A person, firm, partnership or corporation who violates any provision of Section 5 of this title shall be liable for reasonable damages suffered by an employee as a result of the violation. An employee discharged in violation of the Workers' Compensation Act shall be entitled to be reinstated to his former position. The burden of proof shall be upon the employee.

¶4 In Webb v. Dayton Tire and Rubber Company, 697 P.2d 519 (Okla. 1985) the Supreme Court held it proper and necessary that punitive damages be assessed against an employer under appropriate circumstances in strict conformity with the purpose therefor, to prevent the practice of retaliatory discharge. It stated "(I)n the absence of the deterrent effect of punitive damages there would be little to dissuade an employer from engaging in the practice of discharging an employee for filing a Workman's (sic) compensation claim"

¶5 The entire transcript of testimony was not included in the designation of record. In his brief, Plaintiff points to no evidence on which the trial court might have based an instruction on punitive damages under 23 O.S. 1981 § 9 .

¶6 Plaintiff's final proposition of error is also meritorious and warrants reversal. He argues the trial court erred in striking his prayer for damages for mental anguish from his petition. It was the trial court's opinion that reasonable damages were for monetary loss and reinstatement to the job only.
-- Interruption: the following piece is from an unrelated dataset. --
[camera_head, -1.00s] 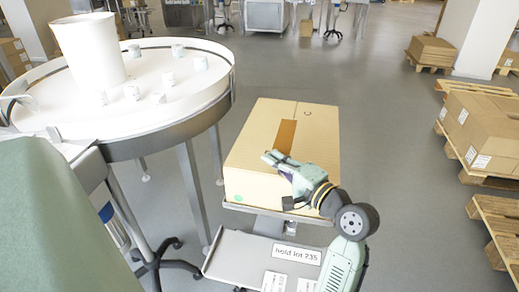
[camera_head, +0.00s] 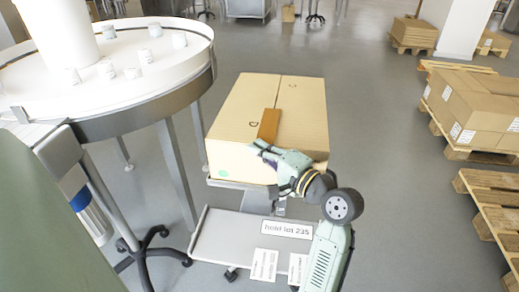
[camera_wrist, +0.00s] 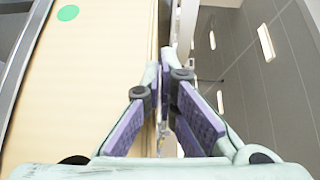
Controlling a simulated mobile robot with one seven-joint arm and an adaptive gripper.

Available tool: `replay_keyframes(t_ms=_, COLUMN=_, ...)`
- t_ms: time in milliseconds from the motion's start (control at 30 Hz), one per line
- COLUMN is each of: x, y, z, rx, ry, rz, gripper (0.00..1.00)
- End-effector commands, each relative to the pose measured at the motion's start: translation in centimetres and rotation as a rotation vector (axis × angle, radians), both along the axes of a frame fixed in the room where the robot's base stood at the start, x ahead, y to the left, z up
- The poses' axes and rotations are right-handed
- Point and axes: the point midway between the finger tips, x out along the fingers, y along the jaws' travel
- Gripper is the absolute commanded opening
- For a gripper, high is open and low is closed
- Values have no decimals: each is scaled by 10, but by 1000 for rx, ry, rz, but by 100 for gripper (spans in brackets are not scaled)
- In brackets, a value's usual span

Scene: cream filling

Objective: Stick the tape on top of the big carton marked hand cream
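The big carton (camera_head: 238,107) stands on a stand, its top showing a centre seam. A brown strip of tape (camera_head: 268,125) lies along the near part of that seam. My gripper (camera_head: 260,150) is at the carton's near top edge, close to the tape's near end. In the wrist view the fingers (camera_wrist: 167,78) are close together at the tips, with a narrow gap and nothing clear between them. The carton's face (camera_wrist: 85,85) with a green dot fills the left of that view. The tape does not show there. I cannot read a hand cream mark.
A round white table (camera_head: 130,90) with several small jars is at the left. Pallets with cartons (camera_head: 472,115) stand at the right. Floor between is free.

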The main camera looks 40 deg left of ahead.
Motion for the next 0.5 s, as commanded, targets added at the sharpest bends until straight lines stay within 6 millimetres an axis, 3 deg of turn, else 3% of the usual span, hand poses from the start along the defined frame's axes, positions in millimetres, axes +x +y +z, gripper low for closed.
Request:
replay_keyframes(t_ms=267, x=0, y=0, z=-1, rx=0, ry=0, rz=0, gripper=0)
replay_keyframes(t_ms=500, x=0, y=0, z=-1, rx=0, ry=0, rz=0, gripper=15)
¶7 The Oklahoma Supreme Court has not addressed this particular issue. However, Oklahoma courts have awarded damages for mental anguish unaccompanied by physical injury in other circumstances involving intentional violations of human rights.

¶8 Accordingly, the order is AFFIRMED IN PART, REVERSED IN PART AND REMANDED for a new trial in accordance with this opinion.

¶9 HUNTER and BAILEY, JJ., concur.


1 The mandate has not yet issued as of the date of this opinion.

2 The Legislature amended this section by Laws of 1986 C222 § 9, effective November 1, 1986, by specifically including punitive damages but limiting them to $100,000.

3 See also Webb v. Dayton Tire and Rubber Co., 697 P.2d 519, 524 (Okla. 1985) Opala, J. specially concurring.

4 This section provided:

"In any action for the breach of an obligation not arising from contract, where the defendant has been guilty of oppression, fraud or malice, actual or presumed, the jury, in addition to the actual damages, may give damages for the sake of example, and by way of punishing the defendant."

The statute has since been amended.

5 See Bennett v. City National Bank and Trust Co., 549 P.2d 393 (Okla. App. 1975); Reeves v. Melton, 518 P.2d 57 (Okla. App. 1973); Mashunkashey v. Mashunkashey, 189 Okla. 60, 113 P.2d 190 (1941).

6 Gloyd L. McCoy, A Primer on the Oklahoma Retaliatory Discharge Act, 56 O.B.J. 715 (1986).